That is the fine art of database design and is often no easy task. To arrive at an optimal database design, you must first have a thorough understanding of the business process and the how data will be used.

So, what is data, really? We often hear the words "information” and "data” used to mean the same thing. In reality, they are very different concepts. As humans, we generally concern ourselves with meaningful information we can use day-to-day. Information has a context — it makes sense to us. If my wife asks me to stop by the store on the way home from work and pick up eggs and milk, I should have enough information to accomplish this simple task. I have a few informational items to contend with in this scenario: the store, eggs, and milk. If we were to ask some people in the database business about these simple things, we might get some interesting (or not so interesting) answers. For example, my friend Greg, a city geographic information systems (GIS) expert employed by the city government, might point out that in his database, the store is a building with an address, property plot number, city zoning record, water, sewer, and electrical service locations. It has latitude and longitude coordinates, a business license, and a tax record. If we were to talk to someone in the grocery business, they might tell us that eggs and milk exist in a products table in their point of sale and inventory management database systems. Each is assigned a product record ID and UPC codes. The product supplier, vendors, shipping companies, and the dairies likely have their own systems and deal with these items in different ways. However, as a consumer, I'm not concerned with such things. I just need to stop by the store and pick up the eggs and milk.

Here's the bottom line: data is just numbers and letters in a database or computer application somewhere. At some point, all that cryptic data was probably useful information until it was entered into the database. For the database designer or programmer, these values may be meaningful.

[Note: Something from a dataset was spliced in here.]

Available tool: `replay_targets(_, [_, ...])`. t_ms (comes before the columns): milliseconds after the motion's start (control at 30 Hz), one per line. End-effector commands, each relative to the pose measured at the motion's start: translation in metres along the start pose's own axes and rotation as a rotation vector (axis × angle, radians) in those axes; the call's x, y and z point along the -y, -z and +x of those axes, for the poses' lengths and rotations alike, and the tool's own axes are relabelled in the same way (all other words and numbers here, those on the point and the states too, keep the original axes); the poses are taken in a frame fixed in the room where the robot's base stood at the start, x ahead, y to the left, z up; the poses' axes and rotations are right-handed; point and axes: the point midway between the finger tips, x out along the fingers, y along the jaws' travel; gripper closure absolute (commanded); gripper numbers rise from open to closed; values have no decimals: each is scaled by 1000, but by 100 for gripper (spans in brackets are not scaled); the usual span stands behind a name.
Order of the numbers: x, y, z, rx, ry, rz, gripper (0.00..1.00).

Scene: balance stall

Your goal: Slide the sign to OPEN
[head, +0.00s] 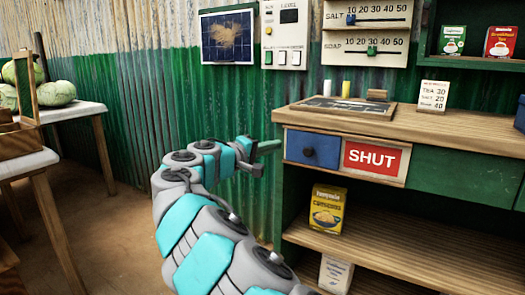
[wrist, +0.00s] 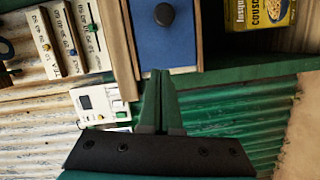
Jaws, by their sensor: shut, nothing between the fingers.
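The sign (head: 376,158) shows white letters SHUT on red, in a wooden frame on the stall counter's front. A blue panel (head: 312,149) with a dark round knob covers the left part of that frame. The panel also shows in the wrist view (wrist: 168,46), with its knob (wrist: 164,14) near the top edge. My gripper (head: 271,147) is just left of the frame's left end in the head view, shut and empty. In the wrist view its fingertips (wrist: 160,74) point at the panel's lower edge; I cannot tell whether they touch. The red sign is not in the wrist view.
The wooden counter top (head: 450,127) with a slate (head: 345,108) is above the sign. A yellow couscous box (head: 326,209) stands on the shelf below. A corrugated wall (head: 130,110) is behind my arm. A table with melons (head: 57,93) is at left.

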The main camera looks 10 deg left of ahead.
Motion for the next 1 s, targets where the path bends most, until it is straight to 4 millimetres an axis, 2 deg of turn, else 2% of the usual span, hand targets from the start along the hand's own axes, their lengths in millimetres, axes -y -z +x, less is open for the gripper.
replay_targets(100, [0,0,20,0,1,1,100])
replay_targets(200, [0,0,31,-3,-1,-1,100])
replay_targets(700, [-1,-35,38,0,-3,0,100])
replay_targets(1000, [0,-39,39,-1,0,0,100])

For the rest of us, it isn't useful at all until it gets translated back into something we understand information. Part of the job description of SQL programmers is to retrieve data from one or more databases and turn that data into information. By combining data from multiple entities, or simplistically, tables, the SQL programmer puts context to the data, turning it into information.

Changing Terminology

One of the greatest challenges in our relatively new world of technology is how we use common language to communicate both technical and non-technical concepts. Even when dealing with the same system, terminology often changes as you progress through the different stages of the solution design and construction. These stages are generally as follows:

  • Conceptual or architectural design
  • Logical design
  • Physical design

Conceptual Design

As you approach the subject of automating business processes through the use of databases and software, one of the first and most important tasks is to gather business requirements from users and other business stakeholders. Beginning with non-technical, business, and user-centric language, you must find terms to describe each unit of pertinent information to be stored and processed. A complete unit of information is known as an entity. Business entities generally represent a whole unit that can stand on its own. For example, a customer and a product are examples of entities.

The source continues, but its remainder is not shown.